Currently, interest rates are a net negative for the U.S. dollar. And the expectations of even more cuts by the Federal Reserve in order to stave off, or at least moderate, recession means the dollar will continue to lose out on the hot money wave of capital.
Below is a list of real yield (nominal rate minus inflation rate) for the seven major currencies. Notice the U.S. is pulling up the rear with a negative real yield of 1.7%:
Country | Real Yield | 3-mo Yield | Inflation |
Australia | 4.8 | 7.76 | 3.0 |
UK | 3.5 | 6.01 | 2.5 |
Euro | 1.4 | 4.72 | 3.3 |
Switzerland | 0.5 | 2.85 | 2.4 |
Japan | 0.1 | 0.75 | 0.7 |
Canada | 0.1 | 1.85 | 1.8 |
U.S. | -1.7 | 2.26 | 4.0 |
The logic here is the dollar continues to fall until either the Fed hikes rates or the other central banks begin cutting rates.
Bearish Reason #2: There’s been no panic spike yet.

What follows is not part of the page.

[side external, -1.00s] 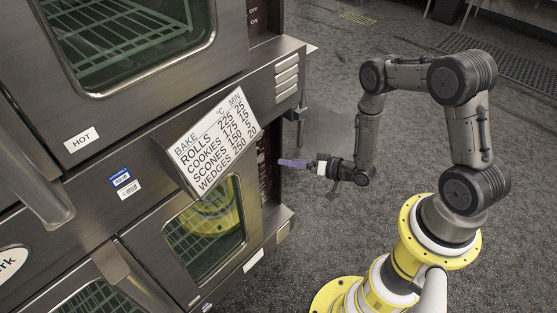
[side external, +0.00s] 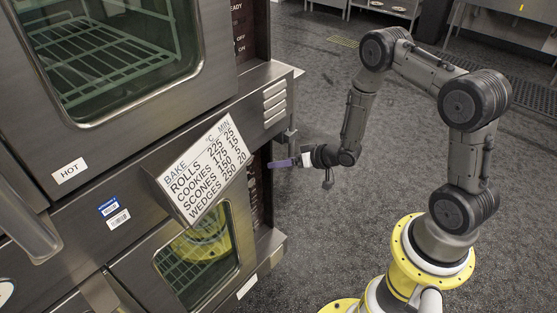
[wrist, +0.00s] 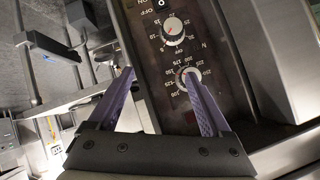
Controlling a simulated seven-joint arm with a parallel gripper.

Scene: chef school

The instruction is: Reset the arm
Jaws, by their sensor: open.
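My gripper (side external: 283,163) has pale purple fingers. In the side view it points left at the narrow dark control panel (side external: 256,195) on the oven's right side. In the wrist view my gripper (wrist: 157,82) is open, with nothing between its fingertips. The panel there carries an upper dial (wrist: 173,30) and a lower dial (wrist: 187,74). The right fingertip overlaps the lower dial in the picture; I cannot tell whether they touch.
The steel oven (side external: 60,190) fills the left side. A baking chart (side external: 203,170) is tilted out from its front. The carpeted floor (side external: 310,245) between oven and arm is clear. The wrist view shows metal fittings (wrist: 70,55) at left.

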Often we see the U.S. dollar spike down when a bear market is ending, or spike up when a bull market is ending. This spike (often coinciding with overbought or oversold levels) can be measured by the number of standard deviations from the mean.
Based on research done by Credit Suisse, utilizing a six-month time frame to derive the mean trend and comparing the dollar against the euro to derive the degree of overbought or oversold, here is a look at the evidence suggesting the dollar is still not oversold enough yet.
$ – Euro: # of std. deviations away from 6-month MA |
||
Start of a dollar bear market | Mar-85 | 2.3 standard overbought |
Start of a dollar bull market | Aug-92 | 2.4 standard oversold |
Current dollar bull market | Now | 1.5 standard oversold |
Bearish Reason #3: Not enough dollar cynics.
Okay, maybe there are more than enough dollar cynics out there, but actions speak louder than words. In the investment world there is often a big difference between what someone says and what someone does. Both can play a powerful role.
Talking can impact sentiment, which can impact or lead to changes in trend. But typically, we see both talking and acting bears joining forces near the end of a major dollar bear market. That’s when everyone hates the dollar and tells you so. And everyone is short the dollar and the open interest levels in the currency futures markets tell you so.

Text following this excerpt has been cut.